The partition table and flexible management syntax of PolarDB-X can be used to package various business models in different scenarios. For example, the SaaS multi-tenancy solution described in this article, which is built based on non-modularized subpartitions and Locality capabilities, is a classic example.
In fact, the real case mentioned in this article is the seller order management system of Company B, which has been successfully launched based on the above-mentioned SaaS multi-tenancy solution of PolarDB-X (as shown in the figure below). Currently, the platform provided by Company B is responsible for managing over 50 TB of order data.
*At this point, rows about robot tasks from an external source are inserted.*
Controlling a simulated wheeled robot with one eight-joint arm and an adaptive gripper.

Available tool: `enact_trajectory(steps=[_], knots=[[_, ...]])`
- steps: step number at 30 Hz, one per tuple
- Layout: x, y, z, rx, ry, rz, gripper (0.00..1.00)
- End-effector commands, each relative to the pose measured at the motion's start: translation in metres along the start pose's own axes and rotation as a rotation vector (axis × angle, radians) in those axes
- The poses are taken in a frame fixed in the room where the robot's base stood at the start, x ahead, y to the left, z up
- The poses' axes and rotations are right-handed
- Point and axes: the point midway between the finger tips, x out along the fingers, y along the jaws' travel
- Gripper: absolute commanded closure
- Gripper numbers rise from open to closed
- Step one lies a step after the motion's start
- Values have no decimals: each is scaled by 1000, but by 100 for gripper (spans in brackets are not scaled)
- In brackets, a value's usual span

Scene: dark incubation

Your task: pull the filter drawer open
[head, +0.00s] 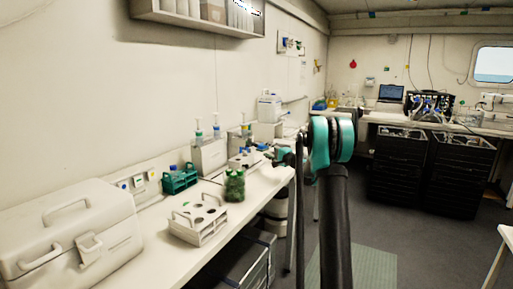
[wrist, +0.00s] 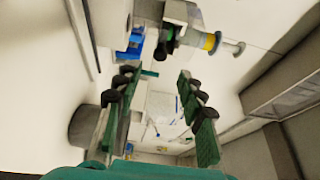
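My gripper (wrist: 156,82) is open in the wrist view, with its two green, black-padded fingers wide apart and nothing between them. In the head view my gripper (head: 284,156) is small and partly hidden by my arm, near the far part of the left bench. No part is clearly marked as the filter drawer. A dark-framed, drawer-like unit (head: 250,265) stands under the bench at the bottom of the head view, its front only partly in view. A grey panelled unit (wrist: 285,85) shows at the right of the wrist view; I cannot tell whether it is the same one.
The bench (head: 160,250) holds a large pale case (head: 65,235), a white rack (head: 198,222), a green jar (head: 234,186) and a teal rack (head: 180,180). Black crates (head: 460,175) stand at the back right. The floor (head: 420,240) right of my arm is clear.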

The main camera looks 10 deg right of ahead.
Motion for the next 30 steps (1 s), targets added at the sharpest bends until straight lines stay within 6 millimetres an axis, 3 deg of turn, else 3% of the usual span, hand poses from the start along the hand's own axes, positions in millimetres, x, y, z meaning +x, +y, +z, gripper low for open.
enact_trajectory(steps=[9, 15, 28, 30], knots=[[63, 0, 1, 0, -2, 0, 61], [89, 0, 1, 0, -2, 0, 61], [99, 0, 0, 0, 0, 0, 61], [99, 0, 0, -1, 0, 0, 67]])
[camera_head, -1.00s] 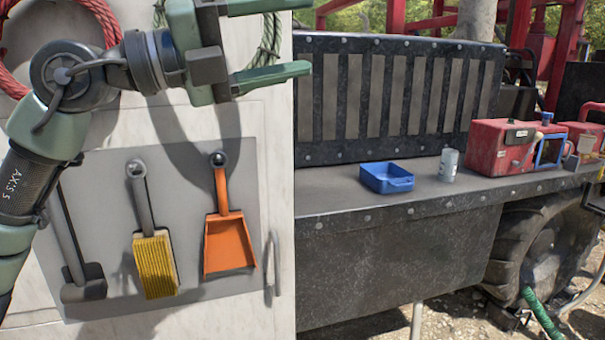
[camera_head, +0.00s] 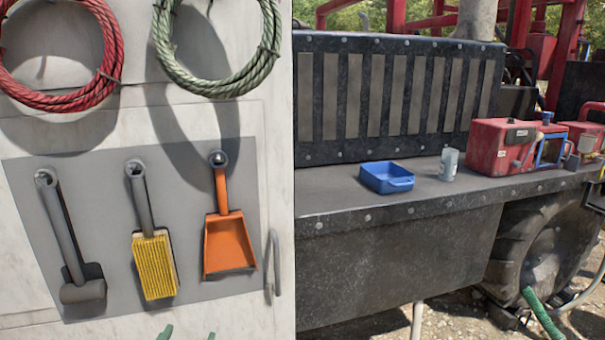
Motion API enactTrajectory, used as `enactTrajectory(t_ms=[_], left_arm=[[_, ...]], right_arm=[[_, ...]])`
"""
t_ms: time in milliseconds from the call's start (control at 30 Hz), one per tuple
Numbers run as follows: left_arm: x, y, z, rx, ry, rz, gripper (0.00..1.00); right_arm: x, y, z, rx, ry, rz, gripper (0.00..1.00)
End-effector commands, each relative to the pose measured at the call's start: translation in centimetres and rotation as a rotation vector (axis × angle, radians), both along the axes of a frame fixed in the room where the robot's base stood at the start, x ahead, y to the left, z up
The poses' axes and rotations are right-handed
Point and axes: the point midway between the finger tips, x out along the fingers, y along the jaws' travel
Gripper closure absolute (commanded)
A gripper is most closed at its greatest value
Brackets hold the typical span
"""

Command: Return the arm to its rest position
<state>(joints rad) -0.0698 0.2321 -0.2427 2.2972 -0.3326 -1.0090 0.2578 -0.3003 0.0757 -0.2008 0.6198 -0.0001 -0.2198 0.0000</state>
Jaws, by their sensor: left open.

The case of Company B is clearly replicable and can be promoted. For example, its tenant dimension, brand, can be easily associated with other business dimensions to build similar practices, such as logistics management of major warehouses, gift-giving data management in live broadcast rooms on live broadcasting platforms, and traffic monitoring data management in major cities.
In summary, if the following business scenarios exist:
• You need to divide data into multiple business units based on dimensions such as region, warehouse, seller, and brand.
• You also need to allocate different resources and physically isolate data for each business unit.
Users who encounter the above points can refer to this article's SaaS multi-tenancy solution for database design.